I’ll be referencing the arc of the stories of each of the young ladies who receive the Primer featured in The Diamond Age.  If you don’t want to learn about what happens to them before reading the book, you might want to stop reading now and head to the last section of this essay.

The Primer gets disseminated to three girls: Nell, Fiona, and Elizabeth — instead of only Elizabeth,  as was originally intended.  Each girl interacts with the Primer in her own way.  The primer has a curriculum with some interactive elements and, eventually, the girls attend finishing school together.  Ultimately, we learn how each of the girls turn out as a result of their education.  

Trying to map lessons from Stephenson’s work to the lessons I try to pass on to my own children turned out to be more difficult than I originally thought, as I worked out this essay.  The essay below is where my thinking took me.

The Basics

Initially, Nell, who first obtains the primer, doesn’t know how to read. The primer starts by teaching her this. I remember the countless hours with my own children spent singing the ABC song, teaching them the sounds of each letter, then making simple words, reading BOB books, reading and re-reading Green Eggs and Ham. I also remember the utter joy I felt when they would read independently. That joy was not without sorrow as I would check in on their comprehension - I could help train a mechanical reader but learning how to think took longer than I planned.

It goes without saying that a science-fiction novel would include discussion of science and technology.  The primer presented many challenges that required the reader to learn computing principles. Otherwise, the reader couldn’t advance in the story. In many ways, it reminded me of a video game where you have to beat the boss level to continue.  This idea of self-learning is one of the fundamental ideas behind a good education. There’s so much advice out there about information abundance and self-learning. My job as a parent is to guide, persuade, and demand that my children follow their curiosities while developing how-to skills so they can reach the next level, hopefully, all without my help.

The primer also instructs the young ladies in the area of physical fitness and martial arts. This is age old wisdom. One’s mind is part of one’s body. Neglect the body, eventually, the mind will suffer.

Nurture

Nell’s hardscape existence prevented her from being taught by her mostly absent mother. Yet, she was nurtured by a motherly actress who connected with Nell through the interactive parts of the primer. Her beginnings diverge from children’s relative comfort both physical and psychological. Yet, in the other girls, Fiona came from affluence and Elizabeth from extreme wealth. 

Fiona received psychological sustenance from her father who performed the interactive parts in the primer. Elizabeth’s interactions with the primer were different “ractors” (i.e. interactive actors)  every time, so she could never establish a connection.  It seems the book was designed to give the girls another way to be nurtured or perhaps have that nurturing off-shored which, as a parent, saddens me.  

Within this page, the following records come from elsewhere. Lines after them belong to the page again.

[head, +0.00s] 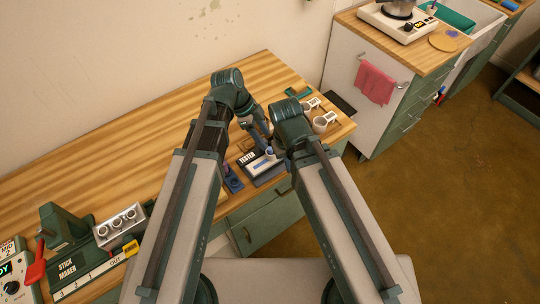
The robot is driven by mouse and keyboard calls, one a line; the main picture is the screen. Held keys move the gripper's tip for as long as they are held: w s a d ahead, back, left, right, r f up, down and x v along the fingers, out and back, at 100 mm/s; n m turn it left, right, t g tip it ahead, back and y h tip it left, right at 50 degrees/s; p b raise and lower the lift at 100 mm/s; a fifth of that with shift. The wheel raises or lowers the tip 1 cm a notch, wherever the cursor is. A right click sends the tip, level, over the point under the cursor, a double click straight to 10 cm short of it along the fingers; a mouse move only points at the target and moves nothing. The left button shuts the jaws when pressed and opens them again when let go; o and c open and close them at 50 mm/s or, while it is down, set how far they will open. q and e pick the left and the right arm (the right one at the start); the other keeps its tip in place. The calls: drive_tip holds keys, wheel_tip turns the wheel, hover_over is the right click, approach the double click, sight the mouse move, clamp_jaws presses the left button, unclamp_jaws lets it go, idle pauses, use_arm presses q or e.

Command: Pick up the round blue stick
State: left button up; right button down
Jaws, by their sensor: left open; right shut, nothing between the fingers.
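My left gripper (261,132) is open and points down over the tester (262,171) near the table's front edge. My right gripper (281,143) is shut and empty, mostly hidden behind its own arm, to the right of the left one. A small blue and pale piece (270,153) shows at the tester's back, just below the left gripper. It is too small to tell whether it is the round blue stick. I see no stick held in either gripper.
A dark blue holder (233,180) stands left of the tester. White cups (322,122) stand at the table's right end, by a green tray (298,92). The stick maker (67,250) and a block with round holes (121,226) are at the left. The table's back left is clear.

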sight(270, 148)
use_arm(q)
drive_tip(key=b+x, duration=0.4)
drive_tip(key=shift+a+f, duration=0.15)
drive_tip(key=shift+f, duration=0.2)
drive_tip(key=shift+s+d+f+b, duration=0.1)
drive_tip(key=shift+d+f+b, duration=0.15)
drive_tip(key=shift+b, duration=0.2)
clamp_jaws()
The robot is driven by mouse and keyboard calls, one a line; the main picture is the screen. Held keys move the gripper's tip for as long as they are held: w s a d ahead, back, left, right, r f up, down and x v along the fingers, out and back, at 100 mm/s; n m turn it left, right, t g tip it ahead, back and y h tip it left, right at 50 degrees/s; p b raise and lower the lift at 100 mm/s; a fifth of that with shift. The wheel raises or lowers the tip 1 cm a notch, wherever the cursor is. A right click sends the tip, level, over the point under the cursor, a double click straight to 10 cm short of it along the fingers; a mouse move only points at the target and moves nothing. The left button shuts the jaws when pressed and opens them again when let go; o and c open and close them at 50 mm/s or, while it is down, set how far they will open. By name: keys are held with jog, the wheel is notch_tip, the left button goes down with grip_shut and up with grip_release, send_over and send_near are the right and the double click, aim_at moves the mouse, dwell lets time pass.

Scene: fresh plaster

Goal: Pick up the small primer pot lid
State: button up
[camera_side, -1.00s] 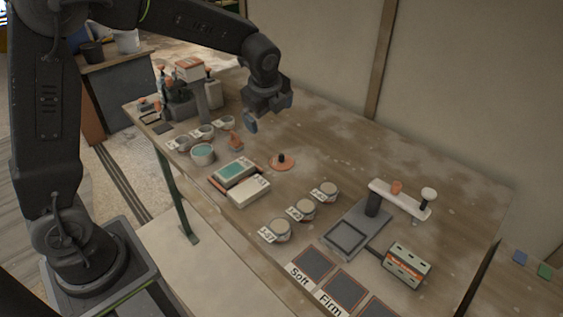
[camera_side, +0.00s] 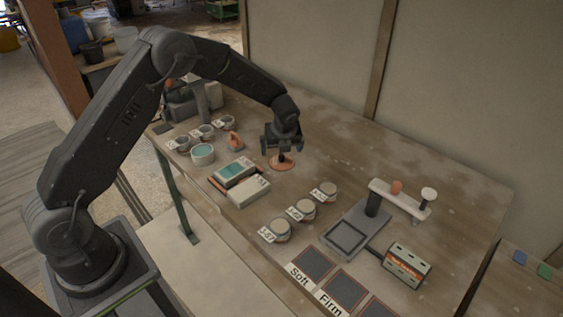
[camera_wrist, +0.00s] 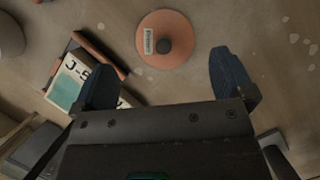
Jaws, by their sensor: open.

In Carol Dweck’s Mindset, there’s an anecdote about how parents respond to their child’s performance on a multi-part math test. During one of the breaks, the parents encourage but also offer tough love, reminding them to work harder, inspiring the open mindset which is another tool in the success toolbox. 

Nature

David Sandler, who wrote “You Can’t Teach a Kid to Ride a Bike at a Seminar,” tells a story about a spider and a frog. The spider asks the frog to swim him across the river on the frog's back. The frog replies, “no way, you’ll bite me and I’ll drown.” The spider replies, “If I do that, I”ll drown too.” The frog agrees to take the spider across the river. In the middle of the river, the spider bites the frog. The frog, before drowning cries out, “Why did you do that?” The spider answers, “It’s my nature.”

There are some things that cannot be changed about us. While I write about the Dweck’s open mindset and the idea that we can mold our minds and mold our bodies, there are some things that cannot be changed.  Consumption of lead (from old peeling paint) does impair cognitive development. Living in an environment with poor air quality can lead to asthma. These types of issues can be further complicated by negative nurturing where life choices begin a vicious cycle.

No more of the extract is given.